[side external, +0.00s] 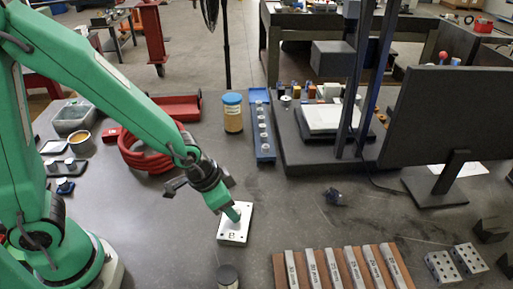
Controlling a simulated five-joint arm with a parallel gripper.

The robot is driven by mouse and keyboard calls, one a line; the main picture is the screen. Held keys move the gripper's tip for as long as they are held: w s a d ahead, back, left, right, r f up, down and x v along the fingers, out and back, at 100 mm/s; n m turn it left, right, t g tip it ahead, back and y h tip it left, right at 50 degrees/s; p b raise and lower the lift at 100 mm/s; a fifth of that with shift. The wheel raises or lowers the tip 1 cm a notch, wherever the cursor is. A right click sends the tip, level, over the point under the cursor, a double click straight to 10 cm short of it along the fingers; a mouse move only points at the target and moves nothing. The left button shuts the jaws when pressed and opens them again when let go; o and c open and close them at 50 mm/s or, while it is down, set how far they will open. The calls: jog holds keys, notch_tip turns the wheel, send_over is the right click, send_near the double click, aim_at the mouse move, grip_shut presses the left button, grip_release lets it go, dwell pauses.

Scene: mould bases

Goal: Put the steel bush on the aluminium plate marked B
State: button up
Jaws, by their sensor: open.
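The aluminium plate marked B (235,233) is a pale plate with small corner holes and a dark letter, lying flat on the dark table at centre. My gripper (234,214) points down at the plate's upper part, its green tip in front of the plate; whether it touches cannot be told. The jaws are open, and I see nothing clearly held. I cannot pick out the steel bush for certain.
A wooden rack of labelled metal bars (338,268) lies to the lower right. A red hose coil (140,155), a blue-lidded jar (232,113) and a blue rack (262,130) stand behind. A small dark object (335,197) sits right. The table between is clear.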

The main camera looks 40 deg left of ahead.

....

What you have to do - Omit the pictures and output all of the other material exactly.

Expected output -
[side external, +0.00s] 
Controlling a simulated five-joint arm with a parallel gripper.

The robot is driven by mouse and keyboard calls, one a line; the main picture is the screen. Held keys move the gripper's tip for as long as they are held: w s a d ahead, back, left, right, r f up, down and x v along the fingers, out and back, at 100 mm/s; n m turn it left, right, t g tip it ahead, back and y h tip it left, right at 50 degrees/s; p b raise and lower the lift at 100 mm/s; a fifth of that with shift. The wheel raises or lowers the tip 1 cm a notch, wherever the cursor is. A right click sends the tip, level, over the point under the cursor, a double click straight to 10 cm short of it along the fingers; a mouse move only points at the target and moves nothing. The left button shuts the jaws when pressed and opens them again when let go; o and c open and close them at 50 mm/s or, while it is down, set how far they will open. The calls: jog holds keys, notch_tip turns the wheel, send_over is the right click, send_near the double click, aim_at the mouse move, grip_shut presses the left button, grip_release lets it go, dwell pauses.

Scene: mould bases

Goal: Put the steel bush on the aluminium plate marked B
State: button up
Jaws, by their sensor: open.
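The aluminium plate marked B (235,233) is a pale plate with small corner holes and a dark letter, lying flat on the dark table at centre. My gripper (234,214) points down at the plate's upper part, its green tip in front of the plate; whether it touches cannot be told. The jaws are open, and I see nothing clearly held. I cannot pick out the steel bush for certain.
A wooden rack of labelled metal bars (338,268) lies to the lower right. A red hose coil (140,155), a blue-lidded jar (232,113) and a blue rack (262,130) stand behind. A small dark object (335,197) sits right. The table between is clear.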

The main camera looks 40 deg left of ahead.

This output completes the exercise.